▸ **Directions for this task**
Using the material below, repeat exactly the lines from the one with "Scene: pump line" through the one with "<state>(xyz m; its", ends included, without any images.

######

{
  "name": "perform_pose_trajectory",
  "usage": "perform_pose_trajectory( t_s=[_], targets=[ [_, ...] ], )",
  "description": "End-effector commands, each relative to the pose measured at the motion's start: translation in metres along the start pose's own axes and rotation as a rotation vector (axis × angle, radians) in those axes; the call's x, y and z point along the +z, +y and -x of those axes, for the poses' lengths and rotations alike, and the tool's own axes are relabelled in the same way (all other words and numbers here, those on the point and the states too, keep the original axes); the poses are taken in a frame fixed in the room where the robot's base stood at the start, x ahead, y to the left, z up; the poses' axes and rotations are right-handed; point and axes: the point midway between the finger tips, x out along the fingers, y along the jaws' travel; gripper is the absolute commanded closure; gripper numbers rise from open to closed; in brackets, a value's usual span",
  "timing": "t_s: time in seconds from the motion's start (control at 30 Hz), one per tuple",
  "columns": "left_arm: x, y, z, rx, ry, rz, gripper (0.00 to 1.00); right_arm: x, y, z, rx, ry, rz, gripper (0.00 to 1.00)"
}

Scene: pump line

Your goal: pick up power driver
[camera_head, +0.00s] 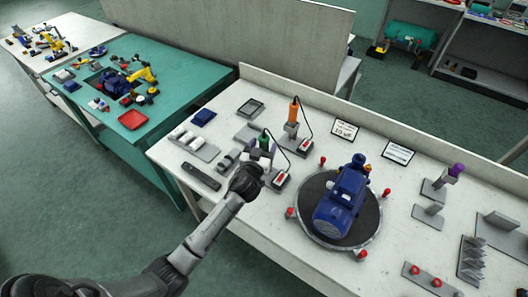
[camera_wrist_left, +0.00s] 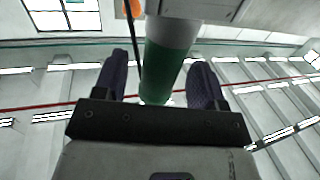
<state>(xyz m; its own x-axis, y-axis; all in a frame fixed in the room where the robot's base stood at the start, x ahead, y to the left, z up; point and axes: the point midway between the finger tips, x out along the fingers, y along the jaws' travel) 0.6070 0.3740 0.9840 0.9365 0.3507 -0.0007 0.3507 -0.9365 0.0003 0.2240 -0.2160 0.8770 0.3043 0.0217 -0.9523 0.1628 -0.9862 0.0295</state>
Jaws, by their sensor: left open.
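A power driver with a green body (camera_head: 264,140) stands upright on a grey stand on the white bench, a cable running from its top to a small box. A second driver with an orange body (camera_head: 293,110) stands upright behind it. My left gripper (camera_head: 260,152) is at the green driver. In the left wrist view, the green body (camera_wrist_left: 168,62) rises between the two open purple fingers (camera_wrist_left: 160,85); I cannot tell whether either finger touches it. Part of the orange driver (camera_wrist_left: 133,9) shows at the top. My right gripper is not in view.
A blue pump (camera_head: 340,203) sits on a round turntable (camera_head: 370,228) with red knobs, right of the gripper. A black bar (camera_head: 201,176) and trays lie to the left. The bench's front left corner is mostly clear.

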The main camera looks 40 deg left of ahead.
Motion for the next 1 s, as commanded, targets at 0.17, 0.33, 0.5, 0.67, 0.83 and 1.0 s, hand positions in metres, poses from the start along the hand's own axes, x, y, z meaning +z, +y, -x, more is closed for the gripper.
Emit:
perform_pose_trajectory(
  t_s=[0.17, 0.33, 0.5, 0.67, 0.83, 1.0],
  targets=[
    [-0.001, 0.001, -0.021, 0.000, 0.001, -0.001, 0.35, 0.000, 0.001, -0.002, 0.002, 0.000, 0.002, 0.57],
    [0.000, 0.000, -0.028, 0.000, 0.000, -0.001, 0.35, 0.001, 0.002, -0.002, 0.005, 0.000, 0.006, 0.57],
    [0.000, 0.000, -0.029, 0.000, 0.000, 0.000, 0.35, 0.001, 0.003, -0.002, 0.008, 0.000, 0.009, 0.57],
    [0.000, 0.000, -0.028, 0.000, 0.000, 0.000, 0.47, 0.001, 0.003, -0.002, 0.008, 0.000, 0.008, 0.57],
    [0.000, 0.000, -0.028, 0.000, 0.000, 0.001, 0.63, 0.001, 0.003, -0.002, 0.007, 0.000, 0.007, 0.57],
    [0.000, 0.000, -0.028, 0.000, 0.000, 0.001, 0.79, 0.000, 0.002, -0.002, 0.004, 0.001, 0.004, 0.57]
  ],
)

######

▸ **Finished answer**
Scene: pump line

Your goal: pick up power driver
[camera_head, +0.00s] 
[camera_wrist_left, +0.00s] 
<state>(xyz m; its own x-axis, y-axis; all in a frame fixed in the room where the robot's base stood at the start, x ahead, y to the left, z up; point and axes: the point midway between the finger tips, x out along the fingers, y along the jaws' travel) 0.6070 0.3740 0.9840 0.9365 0.3507 -0.0007 0.3507 -0.9365 0.0003 0.2240 -0.2160 0.8770 0.3043 0.0217 -0.9523 0.1628 -0.9862 0.0295</state>

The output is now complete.